For the Wilmington metro — where industrial site availability is already constrained and multifamily permitting has been active — the reshuffling could redirect investment flows within the three-county region. Tracts near the Port of Wilmington, along the US-421/I-40 logistics corridor, or in growth zones in northern Brunswick and southern Pender counties would seem to align with the state's stated priorities. But that alignment has not been confirmed by any public filing or Commerce Department communication specific to the Cape Fear region.
What Stands Out
- The 25% selection rate is competitive. With only 202 of 807 tracts making the cut, local advocacy and documentation quality will matter. Communities that fail to submit compelling data during the comment window risk being passed over for a full decade.
- Priority sectors mirror Wilmington's pitch. The state's emphasis on advanced manufacturing, life sciences, and clean energy aligns with the region's existing recruitment targets, but no evidence yet shows the EDPNC or local agencies have flagged specific Cape Fear tracts for nomination.
- Rural bonus provisions could benefit Pender and Brunswick. The 30% basis step-up and reduced 50% improvement threshold for rural-designated tracts could be meaningful for less-developed parcels in those counties — if they earn designation. The new law's requirement that at least 25% of each state's designated tracts be rural may further support rural Cape Fear tracts.
- The pipeline gap is a risk. Active industrial and multifamily projects in the region may be underwriting assumptions about OZ eligibility that could evaporate after December 31, 2026, if their tracts are not renominated.
- No public data exists for local tracts. This is the most important finding: decision-makers in the Wilmington market are currently flying blind on which tracts are in play.
Market Lens
Angle: Capital Allocation
The Opportunity Zone reset is fundamentally a capital-routing question. Qualified Opportunity Funds — which channeled an estimated $75 billion nationally in the first two years of the original program — will reallocate based on the new map. For the Wilmington market, the practical question is whether the region's eligible tracts will make the 202-tract cut, and whether local stakeholders are actively shaping that outcome.
Developers with multifamily or industrial projects in current OZ tracts should be modeling two scenarios: one where their tract retains designation, and one where it doesn't. The difference in after-tax returns for OZ-eligible equity is material enough to shift project feasibility. Investors evaluating Cape Fear deals should be asking sponsors directly whether they have engaged with the NC Commerce feedback portal and whether their tracts have local government backing for renomination.
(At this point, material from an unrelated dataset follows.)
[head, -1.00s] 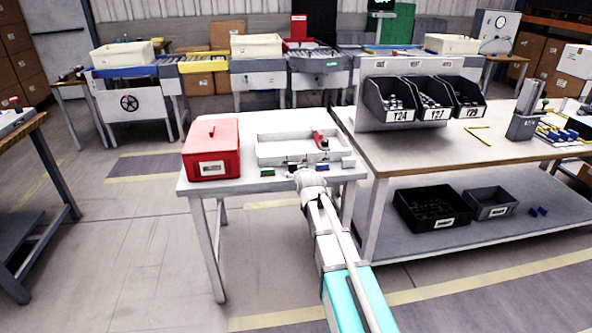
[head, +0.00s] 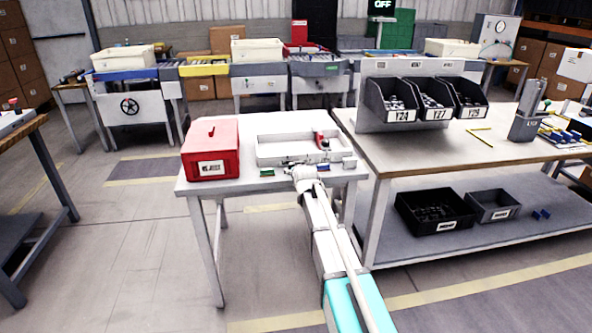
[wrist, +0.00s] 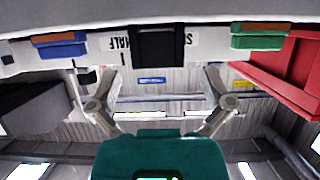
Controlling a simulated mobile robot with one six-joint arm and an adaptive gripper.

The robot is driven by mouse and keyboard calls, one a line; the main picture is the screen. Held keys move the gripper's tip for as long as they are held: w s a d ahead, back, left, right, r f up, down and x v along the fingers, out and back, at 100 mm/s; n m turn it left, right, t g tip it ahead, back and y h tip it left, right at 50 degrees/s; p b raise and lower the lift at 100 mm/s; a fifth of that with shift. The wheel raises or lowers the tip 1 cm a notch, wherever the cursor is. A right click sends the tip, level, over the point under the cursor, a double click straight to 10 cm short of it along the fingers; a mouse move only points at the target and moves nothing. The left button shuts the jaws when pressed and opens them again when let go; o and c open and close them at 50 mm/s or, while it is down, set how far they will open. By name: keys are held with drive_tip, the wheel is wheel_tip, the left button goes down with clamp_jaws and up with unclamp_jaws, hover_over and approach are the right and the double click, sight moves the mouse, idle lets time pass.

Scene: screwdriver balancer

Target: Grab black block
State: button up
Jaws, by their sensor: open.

The absence of any publicly available Cape Fear–specific data is itself a signal. Either the region's advocacy infrastructure has not yet mobilized around this process, or efforts are happening outside public view. Neither scenario is reassuring for capital partners making commitments today.
Risks & Watch-Outs
- Designation loss. Current Wilmington-area OZ tracts could lose status after December 31, 2026, disrupting active deal underwriting and fund structures.
- Comment period urgency. The June 7, 2026 deadline is less than six weeks away. Local governments and economic development organizations that have not yet submitted feedback are running out of time to influence the outcome.
- Data vacuum. No tract-level candidate lists, EDPNC site evaluations, or local advocacy positions have been made public for the three-county region. This limits informed decision-making.
- Execution risk at the state level. U.S. Treasury must approve final designations. Delays or modifications at the federal level could push timelines past January 1, 2027.
- Competitive pressure from other NC metros. Charlotte, the Research Triangle, and the Triad all have larger pools of eligible tracts and more established OZ advocacy networks. Wilmington tracts could be crowded out in a 202-tract allocation.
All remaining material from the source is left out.